ONE of the wonderful things about working part-time in a bookshop is that it provides a lustrous wallpaper to your day’s thoughts.

You cannot move about without having lots of lovely stimulus for your brain and soul. Facts, questions and provocations everywhere, as part of the place as dust and air.

Perhaps because I have been off meat for quite a while, and because I am doing Veganuary to test how much (or how little) I really need animal-related products in my life, I looked at the kids’ table differently for the first time yesterday.

Almost all the books were stories about animals.

Other tables for younger and older children are similarly stocked by fauna.

The boardbook animal stories of Julia Donaldson with illustrations by Axel Scheffler, the excellent classic prose of Dick King-Smith, the wonderful humanity-stirring novels of Michael Morpurgo. So somany books. I’m surrounded by them. We all are.

These books enter our lives, even if we only become aware of the film versions.

(Babe is just one of the examples that has made me cry recently. Thanks Dick for the Sheep Pig original.)

They are proof of our enduring love, rippling fascination, and stalwart loyalty for other creatures. Of our sense of a rightful equality amongst the species.

They are colourful trophies of all that is best about that most “sophisticated” of animals, humans.

We teach our children to love, empathise and characterise animals from the youngest age. We grow up with parables, cautionary tales, wonders of escapism, laugh-out-loud antics, all coloured by the exoticism of countless species that represent our brilliant earth.

We choose these animals to represent facets of ourselves – slothful, fox-like cunning, bear-hugging, owl-wise, survivor cats, loyal hounds, the list is endless.

We use them for wonderful things as well as diabolical things. Magic and cruelty. We choose them to inform, entertain, and inspire.

Our humanity and response to the world, prioritised even ahead of learning numbers and letters, is developed by nurturing our own humanity in direct relation to non-humans.

These stories are potent and magical and memorable enough for a lifetime’s worth of learning and nostalgia because the characters are animals. They are not us. We bore us a lot of the time. We need animals to keep things fun.

Would the Tiger Who Came to Tea have been an evergreen bestseller since the Sixties if the tiger had been a human visitor?

Would Charlotte’s Web be the blub-inducing classic of friendship if it wasn’t about a pig and a spider (amid the threat of the pig’s slaughter)?
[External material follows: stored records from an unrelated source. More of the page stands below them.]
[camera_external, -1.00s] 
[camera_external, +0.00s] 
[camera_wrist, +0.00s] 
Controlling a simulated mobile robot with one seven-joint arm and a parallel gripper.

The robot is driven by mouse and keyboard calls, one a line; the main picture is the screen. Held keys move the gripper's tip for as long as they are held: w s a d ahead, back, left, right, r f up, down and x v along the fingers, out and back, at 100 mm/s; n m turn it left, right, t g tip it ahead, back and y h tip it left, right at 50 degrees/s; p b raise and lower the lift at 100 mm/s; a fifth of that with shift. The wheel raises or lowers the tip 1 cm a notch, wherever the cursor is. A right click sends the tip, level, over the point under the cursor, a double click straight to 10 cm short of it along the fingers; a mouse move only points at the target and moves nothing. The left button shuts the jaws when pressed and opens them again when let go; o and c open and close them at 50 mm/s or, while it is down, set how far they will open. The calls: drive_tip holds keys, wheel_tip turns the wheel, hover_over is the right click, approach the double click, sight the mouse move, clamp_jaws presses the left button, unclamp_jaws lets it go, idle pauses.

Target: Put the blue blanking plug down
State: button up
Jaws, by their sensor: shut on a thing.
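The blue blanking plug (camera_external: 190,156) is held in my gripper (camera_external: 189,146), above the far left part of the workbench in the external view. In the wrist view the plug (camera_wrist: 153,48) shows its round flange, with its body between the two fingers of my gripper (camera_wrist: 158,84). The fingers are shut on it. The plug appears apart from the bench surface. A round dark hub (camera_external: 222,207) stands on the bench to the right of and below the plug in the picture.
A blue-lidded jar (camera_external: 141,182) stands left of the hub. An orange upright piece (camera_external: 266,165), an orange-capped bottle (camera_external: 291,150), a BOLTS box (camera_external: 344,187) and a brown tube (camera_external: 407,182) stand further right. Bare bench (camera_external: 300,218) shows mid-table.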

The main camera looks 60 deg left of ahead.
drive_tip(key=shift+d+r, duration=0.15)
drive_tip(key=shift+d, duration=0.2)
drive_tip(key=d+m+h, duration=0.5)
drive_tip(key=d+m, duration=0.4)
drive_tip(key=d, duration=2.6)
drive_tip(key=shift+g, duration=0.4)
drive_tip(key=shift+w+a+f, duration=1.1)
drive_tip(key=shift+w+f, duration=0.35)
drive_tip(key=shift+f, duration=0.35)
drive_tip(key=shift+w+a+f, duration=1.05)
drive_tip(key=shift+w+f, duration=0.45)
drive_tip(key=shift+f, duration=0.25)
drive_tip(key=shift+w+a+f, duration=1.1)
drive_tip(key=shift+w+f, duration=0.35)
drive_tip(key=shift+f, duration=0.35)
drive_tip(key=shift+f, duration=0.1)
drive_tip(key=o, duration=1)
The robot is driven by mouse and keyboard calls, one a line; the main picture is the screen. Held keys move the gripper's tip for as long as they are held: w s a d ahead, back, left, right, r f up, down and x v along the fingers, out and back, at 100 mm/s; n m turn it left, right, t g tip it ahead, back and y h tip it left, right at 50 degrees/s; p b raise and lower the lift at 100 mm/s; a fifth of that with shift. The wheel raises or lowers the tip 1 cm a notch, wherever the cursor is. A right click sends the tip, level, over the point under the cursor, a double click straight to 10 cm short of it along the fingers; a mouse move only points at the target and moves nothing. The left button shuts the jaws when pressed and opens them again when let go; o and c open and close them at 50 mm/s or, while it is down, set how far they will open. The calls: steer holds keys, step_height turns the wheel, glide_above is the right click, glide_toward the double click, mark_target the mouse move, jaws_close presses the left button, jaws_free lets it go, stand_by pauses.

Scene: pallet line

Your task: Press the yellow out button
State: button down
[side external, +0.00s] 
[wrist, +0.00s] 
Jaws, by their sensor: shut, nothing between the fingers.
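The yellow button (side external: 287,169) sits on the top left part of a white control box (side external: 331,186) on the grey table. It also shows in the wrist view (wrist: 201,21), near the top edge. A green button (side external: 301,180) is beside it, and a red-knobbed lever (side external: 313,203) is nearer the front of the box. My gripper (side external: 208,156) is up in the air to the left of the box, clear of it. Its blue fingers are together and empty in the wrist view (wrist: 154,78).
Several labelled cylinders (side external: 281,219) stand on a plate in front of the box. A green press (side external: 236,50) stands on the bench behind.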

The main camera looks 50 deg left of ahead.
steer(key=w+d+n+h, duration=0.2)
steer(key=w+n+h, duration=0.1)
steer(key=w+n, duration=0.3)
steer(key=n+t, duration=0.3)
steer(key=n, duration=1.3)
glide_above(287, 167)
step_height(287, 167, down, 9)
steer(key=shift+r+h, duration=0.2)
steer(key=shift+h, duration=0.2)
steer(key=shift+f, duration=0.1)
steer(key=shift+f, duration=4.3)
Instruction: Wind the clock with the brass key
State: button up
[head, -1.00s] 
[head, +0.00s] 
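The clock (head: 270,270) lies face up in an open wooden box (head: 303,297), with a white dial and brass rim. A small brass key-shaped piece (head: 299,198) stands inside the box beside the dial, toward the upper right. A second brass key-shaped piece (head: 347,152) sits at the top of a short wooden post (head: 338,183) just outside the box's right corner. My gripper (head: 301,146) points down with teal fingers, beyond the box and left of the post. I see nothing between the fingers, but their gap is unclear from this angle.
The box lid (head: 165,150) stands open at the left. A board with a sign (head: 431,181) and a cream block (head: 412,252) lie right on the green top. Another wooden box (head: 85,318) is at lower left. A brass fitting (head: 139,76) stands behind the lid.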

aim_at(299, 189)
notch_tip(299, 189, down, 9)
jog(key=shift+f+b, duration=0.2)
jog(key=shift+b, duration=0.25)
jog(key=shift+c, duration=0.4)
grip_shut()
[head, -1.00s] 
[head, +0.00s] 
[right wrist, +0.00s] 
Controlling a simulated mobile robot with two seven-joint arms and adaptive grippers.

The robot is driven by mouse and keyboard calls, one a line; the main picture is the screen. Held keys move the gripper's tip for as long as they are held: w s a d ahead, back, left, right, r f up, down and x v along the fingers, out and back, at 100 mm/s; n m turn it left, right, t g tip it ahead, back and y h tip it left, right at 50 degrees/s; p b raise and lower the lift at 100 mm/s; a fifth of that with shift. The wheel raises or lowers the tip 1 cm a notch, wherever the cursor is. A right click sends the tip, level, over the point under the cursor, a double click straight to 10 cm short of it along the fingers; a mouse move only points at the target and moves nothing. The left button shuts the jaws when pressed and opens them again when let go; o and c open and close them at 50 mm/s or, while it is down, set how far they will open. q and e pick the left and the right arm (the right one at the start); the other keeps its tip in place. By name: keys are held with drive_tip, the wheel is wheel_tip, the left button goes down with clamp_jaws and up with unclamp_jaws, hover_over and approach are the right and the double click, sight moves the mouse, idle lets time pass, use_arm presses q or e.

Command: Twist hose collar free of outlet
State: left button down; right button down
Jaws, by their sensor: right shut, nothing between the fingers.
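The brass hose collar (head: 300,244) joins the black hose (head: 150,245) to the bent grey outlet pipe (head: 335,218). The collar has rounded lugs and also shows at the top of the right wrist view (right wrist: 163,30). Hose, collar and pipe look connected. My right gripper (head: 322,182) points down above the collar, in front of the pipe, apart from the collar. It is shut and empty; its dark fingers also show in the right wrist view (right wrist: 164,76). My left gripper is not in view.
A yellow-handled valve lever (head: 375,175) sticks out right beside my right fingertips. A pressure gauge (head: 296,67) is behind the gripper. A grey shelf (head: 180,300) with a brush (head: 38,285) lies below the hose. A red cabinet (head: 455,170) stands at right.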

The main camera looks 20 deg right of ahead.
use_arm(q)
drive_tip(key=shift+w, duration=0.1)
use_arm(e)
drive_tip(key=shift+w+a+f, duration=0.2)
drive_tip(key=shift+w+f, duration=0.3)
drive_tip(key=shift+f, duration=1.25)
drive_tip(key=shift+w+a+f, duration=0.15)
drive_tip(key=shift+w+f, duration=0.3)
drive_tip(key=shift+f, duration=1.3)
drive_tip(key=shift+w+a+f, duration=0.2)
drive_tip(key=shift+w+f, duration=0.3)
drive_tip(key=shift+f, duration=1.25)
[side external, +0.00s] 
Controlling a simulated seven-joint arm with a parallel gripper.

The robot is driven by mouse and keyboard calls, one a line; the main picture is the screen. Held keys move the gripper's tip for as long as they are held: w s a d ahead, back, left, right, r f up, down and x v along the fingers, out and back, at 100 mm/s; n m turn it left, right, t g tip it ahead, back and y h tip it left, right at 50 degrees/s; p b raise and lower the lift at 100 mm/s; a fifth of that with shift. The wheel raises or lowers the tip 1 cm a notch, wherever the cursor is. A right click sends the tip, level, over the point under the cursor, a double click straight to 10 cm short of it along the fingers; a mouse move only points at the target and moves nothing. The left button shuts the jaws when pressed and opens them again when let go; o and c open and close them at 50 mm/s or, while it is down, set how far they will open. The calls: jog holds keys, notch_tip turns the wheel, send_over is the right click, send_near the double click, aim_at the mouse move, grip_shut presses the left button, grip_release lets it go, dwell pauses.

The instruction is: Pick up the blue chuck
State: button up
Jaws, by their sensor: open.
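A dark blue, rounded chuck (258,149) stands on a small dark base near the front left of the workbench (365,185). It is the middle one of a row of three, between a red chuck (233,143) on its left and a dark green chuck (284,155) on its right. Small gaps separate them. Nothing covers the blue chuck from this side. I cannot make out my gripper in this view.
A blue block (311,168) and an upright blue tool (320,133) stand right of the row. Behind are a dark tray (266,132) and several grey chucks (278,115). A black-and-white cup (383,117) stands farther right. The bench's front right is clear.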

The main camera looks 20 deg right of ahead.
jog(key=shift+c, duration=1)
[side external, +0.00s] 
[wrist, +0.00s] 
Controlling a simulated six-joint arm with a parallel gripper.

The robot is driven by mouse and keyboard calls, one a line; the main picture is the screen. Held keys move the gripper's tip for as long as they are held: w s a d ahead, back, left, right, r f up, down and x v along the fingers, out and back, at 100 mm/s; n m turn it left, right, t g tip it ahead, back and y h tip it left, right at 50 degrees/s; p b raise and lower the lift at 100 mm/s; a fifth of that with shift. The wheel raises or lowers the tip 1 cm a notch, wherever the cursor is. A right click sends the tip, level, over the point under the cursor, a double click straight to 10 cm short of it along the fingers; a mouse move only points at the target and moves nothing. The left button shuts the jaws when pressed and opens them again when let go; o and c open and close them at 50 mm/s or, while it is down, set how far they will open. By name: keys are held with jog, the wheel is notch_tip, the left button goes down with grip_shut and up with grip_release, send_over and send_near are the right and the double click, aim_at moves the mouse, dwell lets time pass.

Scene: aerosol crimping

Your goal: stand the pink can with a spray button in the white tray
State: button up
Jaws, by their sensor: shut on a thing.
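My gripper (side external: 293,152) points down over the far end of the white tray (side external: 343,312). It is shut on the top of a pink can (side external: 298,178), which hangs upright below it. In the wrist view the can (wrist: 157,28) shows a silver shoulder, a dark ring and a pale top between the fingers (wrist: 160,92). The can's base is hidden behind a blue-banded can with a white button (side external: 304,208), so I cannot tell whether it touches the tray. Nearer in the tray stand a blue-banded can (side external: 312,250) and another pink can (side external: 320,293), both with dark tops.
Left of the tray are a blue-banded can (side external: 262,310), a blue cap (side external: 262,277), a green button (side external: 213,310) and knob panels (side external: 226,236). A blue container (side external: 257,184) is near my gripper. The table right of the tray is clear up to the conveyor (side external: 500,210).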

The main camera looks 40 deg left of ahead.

Would the pictures be as fun if Eric Carle had picked a boy as his subject of hunger and not a caterpillar?

Would we have wailed out the harrowing results of Watership Down if it had not had bunnies in it? (A human aside on this – would Art Garfunkel then have had the hit Bright Eyes with which to give Paul Simon a good knee in the nads for stealing all the ruddy thunder all the time?)

Our diets and books are chosen for us by our parents at a young age.

The age of the Hungry Caterpillar and the Wind in the Willows and Winnie the Pooh and Peter Rabbit and Stuart Little.

Most of us grow as accustomed to ameat component in our meals as we do to these fantastic stories becoming a part of our imagination.

It seems so strange to me, thinking of it now. We teach our children to love, but then we teach them to kill.

As we grow older we get to choose the books we think are magical or have value, and we get to choose our diets. We get to think for ourselves, and choose. And that, like all great stories – and life is a story we all are writing, together – is worth remembering.